┌──

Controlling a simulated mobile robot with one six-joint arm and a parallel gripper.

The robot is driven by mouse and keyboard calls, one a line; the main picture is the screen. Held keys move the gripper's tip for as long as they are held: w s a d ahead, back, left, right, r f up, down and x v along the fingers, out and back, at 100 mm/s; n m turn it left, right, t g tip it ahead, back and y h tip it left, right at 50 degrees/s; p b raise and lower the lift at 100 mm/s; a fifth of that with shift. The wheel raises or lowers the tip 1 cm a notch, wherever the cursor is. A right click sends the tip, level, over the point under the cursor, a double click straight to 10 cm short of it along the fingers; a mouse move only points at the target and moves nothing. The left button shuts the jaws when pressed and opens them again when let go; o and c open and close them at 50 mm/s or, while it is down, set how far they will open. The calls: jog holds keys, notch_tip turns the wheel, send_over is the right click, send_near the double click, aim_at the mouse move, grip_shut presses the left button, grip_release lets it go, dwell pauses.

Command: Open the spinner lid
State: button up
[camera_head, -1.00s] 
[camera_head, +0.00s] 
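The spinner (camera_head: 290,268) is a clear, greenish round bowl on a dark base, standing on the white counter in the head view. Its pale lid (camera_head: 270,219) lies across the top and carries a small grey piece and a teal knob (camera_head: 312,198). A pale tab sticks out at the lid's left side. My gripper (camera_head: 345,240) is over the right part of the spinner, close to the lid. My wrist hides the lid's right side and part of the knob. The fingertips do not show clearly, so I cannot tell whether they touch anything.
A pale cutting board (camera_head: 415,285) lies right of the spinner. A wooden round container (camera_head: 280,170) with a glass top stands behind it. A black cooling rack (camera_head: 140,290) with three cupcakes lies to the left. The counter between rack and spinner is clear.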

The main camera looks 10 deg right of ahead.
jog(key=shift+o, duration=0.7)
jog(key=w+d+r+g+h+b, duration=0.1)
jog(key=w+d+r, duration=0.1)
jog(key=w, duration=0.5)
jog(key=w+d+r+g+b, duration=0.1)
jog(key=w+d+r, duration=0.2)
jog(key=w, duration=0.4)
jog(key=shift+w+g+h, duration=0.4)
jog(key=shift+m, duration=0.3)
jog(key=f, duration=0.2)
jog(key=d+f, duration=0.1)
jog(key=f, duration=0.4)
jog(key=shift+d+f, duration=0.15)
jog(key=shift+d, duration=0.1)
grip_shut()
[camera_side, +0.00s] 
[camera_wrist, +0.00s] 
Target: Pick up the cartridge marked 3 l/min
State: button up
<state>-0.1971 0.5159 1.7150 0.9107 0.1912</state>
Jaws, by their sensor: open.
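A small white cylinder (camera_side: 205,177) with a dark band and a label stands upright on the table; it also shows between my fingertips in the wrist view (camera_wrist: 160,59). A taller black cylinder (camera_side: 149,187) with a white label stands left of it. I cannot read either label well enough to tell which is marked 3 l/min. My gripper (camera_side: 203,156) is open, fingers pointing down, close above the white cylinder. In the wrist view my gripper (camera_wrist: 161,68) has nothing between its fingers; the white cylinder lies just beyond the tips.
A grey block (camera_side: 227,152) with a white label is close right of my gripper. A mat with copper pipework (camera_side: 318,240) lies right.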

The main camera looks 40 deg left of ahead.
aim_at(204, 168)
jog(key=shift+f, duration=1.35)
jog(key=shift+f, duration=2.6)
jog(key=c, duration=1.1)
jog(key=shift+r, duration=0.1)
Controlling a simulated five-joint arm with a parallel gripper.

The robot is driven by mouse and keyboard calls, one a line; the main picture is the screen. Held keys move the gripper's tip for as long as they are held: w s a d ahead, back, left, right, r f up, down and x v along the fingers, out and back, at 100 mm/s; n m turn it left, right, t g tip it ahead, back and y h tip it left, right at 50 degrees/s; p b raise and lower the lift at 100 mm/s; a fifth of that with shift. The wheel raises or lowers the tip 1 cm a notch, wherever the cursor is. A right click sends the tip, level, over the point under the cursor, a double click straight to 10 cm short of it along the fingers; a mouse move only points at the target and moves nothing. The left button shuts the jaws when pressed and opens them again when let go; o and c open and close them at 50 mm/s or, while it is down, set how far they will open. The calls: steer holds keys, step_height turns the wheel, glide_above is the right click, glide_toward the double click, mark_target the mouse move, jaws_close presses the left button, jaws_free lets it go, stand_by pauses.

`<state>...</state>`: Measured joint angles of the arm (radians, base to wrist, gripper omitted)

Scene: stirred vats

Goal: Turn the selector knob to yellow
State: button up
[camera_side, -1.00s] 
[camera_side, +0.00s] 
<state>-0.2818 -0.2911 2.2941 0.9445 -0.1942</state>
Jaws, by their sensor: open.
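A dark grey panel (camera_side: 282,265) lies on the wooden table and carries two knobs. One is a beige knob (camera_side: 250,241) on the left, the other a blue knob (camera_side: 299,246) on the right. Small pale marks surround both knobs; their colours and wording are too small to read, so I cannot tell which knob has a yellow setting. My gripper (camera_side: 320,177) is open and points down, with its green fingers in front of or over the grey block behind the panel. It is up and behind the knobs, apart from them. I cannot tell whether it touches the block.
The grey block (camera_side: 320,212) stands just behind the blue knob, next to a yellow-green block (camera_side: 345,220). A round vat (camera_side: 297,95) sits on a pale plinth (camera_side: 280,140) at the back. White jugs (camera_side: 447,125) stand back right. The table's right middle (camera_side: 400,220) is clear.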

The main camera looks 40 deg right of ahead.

└──

[Request]:
Take the entries above and transcribe them in full.

[Result below]:
Controlling a simulated mobile robot with one six-joint arm and a parallel gripper.

The robot is driven by mouse and keyboard calls, one a line; the main picture is the screen. Held keys move the gripper's tip for as long as they are held: w s a d ahead, back, left, right, r f up, down and x v along the fingers, out and back, at 100 mm/s; n m turn it left, right, t g tip it ahead, back and y h tip it left, right at 50 degrees/s; p b raise and lower the lift at 100 mm/s; a fifth of that with shift. The wheel raises or lowers the tip 1 cm a notch, wherever the cursor is. A right click sends the tip, level, over the point under the cursor, a double click straight to 10 cm short of it along the fingers; a mouse move only points at the target and moves nothing. The left button shuts the jaws when pressed and opens them again when let go; o and c open and close them at 50 mm/s or, while it is down, set how far they will open. The calls: jog holds keys, notch_tip turns the wheel, send_over is the right click, send_near the double click, aim_at the mouse move, grip_shut presses the left button, grip_release lets it go, dwell pauses.

Command: Open the spinner lid
State: button up
[camera_head, -1.00s] 
[camera_head, +0.00s] 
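The spinner (camera_head: 290,268) is a clear, greenish round bowl on a dark base, standing on the white counter in the head view. Its pale lid (camera_head: 270,219) lies across the top and carries a small grey piece and a teal knob (camera_head: 312,198). A pale tab sticks out at the lid's left side. My gripper (camera_head: 345,240) is over the right part of the spinner, close to the lid. My wrist hides the lid's right side and part of the knob. The fingertips do not show clearly, so I cannot tell whether they touch anything.
A pale cutting board (camera_head: 415,285) lies right of the spinner. A wooden round container (camera_head: 280,170) with a glass top stands behind it. A black cooling rack (camera_head: 140,290) with three cupcakes lies to the left. The counter between rack and spinner is clear.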

The main camera looks 10 deg right of ahead.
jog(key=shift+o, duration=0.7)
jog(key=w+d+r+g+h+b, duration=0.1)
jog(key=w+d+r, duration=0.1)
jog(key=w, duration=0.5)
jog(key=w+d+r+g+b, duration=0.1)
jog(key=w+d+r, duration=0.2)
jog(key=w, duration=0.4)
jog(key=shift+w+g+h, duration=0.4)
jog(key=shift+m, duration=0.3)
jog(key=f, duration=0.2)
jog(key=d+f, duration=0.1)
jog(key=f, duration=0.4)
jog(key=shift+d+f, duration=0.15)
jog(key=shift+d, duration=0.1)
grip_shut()
[camera_side, +0.00s] 
[camera_wrist, +0.00s] 
Target: Pick up the cartridge marked 3 l/min
State: button up
<state>-0.1971 0.5159 1.7150 0.9107 0.1912</state>
Jaws, by their sensor: open.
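A small white cylinder (camera_side: 205,177) with a dark band and a label stands upright on the table; it also shows between my fingertips in the wrist view (camera_wrist: 160,59). A taller black cylinder (camera_side: 149,187) with a white label stands left of it. I cannot read either label well enough to tell which is marked 3 l/min. My gripper (camera_side: 203,156) is open, fingers pointing down, close above the white cylinder. In the wrist view my gripper (camera_wrist: 161,68) has nothing between its fingers; the white cylinder lies just beyond the tips.
A grey block (camera_side: 227,152) with a white label is close right of my gripper. A mat with copper pipework (camera_side: 318,240) lies right.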

The main camera looks 40 deg left of ahead.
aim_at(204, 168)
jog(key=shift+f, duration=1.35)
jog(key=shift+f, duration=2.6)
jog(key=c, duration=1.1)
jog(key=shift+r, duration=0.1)
Controlling a simulated five-joint arm with a parallel gripper.

The robot is driven by mouse and keyboard calls, one a line; the main picture is the screen. Held keys move the gripper's tip for as long as they are held: w s a d ahead, back, left, right, r f up, down and x v along the fingers, out and back, at 100 mm/s; n m turn it left, right, t g tip it ahead, back and y h tip it left, right at 50 degrees/s; p b raise and lower the lift at 100 mm/s; a fifth of that with shift. The wheel raises or lowers the tip 1 cm a notch, wherever the cursor is. A right click sends the tip, level, over the point under the cursor, a double click straight to 10 cm short of it along the fingers; a mouse move only points at the target and moves nothing. The left button shuts the jaws when pressed and opens them again when let go; o and c open and close them at 50 mm/s or, while it is down, set how far they will open. The calls: steer holds keys, step_height turns the wheel, glide_above is the right click, glide_toward the double click, mark_target the mouse move, jaws_close presses the left button, jaws_free lets it go, stand_by pauses.

`<state>...</state>`: Measured joint angles of the arm (radians, base to wrist, gripper omitted)

Scene: stirred vats

Goal: Turn the selector knob to yellow
State: button up
[camera_side, -1.00s] 
[camera_side, +0.00s] 
<state>-0.2818 -0.2911 2.2941 0.9445 -0.1942</state>
Jaws, by their sensor: open.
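A dark grey panel (camera_side: 282,265) lies on the wooden table and carries two knobs. One is a beige knob (camera_side: 250,241) on the left, the other a blue knob (camera_side: 299,246) on the right. Small pale marks surround both knobs; their colours and wording are too small to read, so I cannot tell which knob has a yellow setting. My gripper (camera_side: 320,177) is open and points down, with its green fingers in front of or over the grey block behind the panel. It is up and behind the knobs, apart from them. I cannot tell whether it touches the block.
The grey block (camera_side: 320,212) stands just behind the blue knob, next to a yellow-green block (camera_side: 345,220). A round vat (camera_side: 297,95) sits on a pale plinth (camera_side: 280,140) at the back. White jugs (camera_side: 447,125) stand back right. The table's right middle (camera_side: 400,220) is clear.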

The main camera looks 40 deg right of ahead.

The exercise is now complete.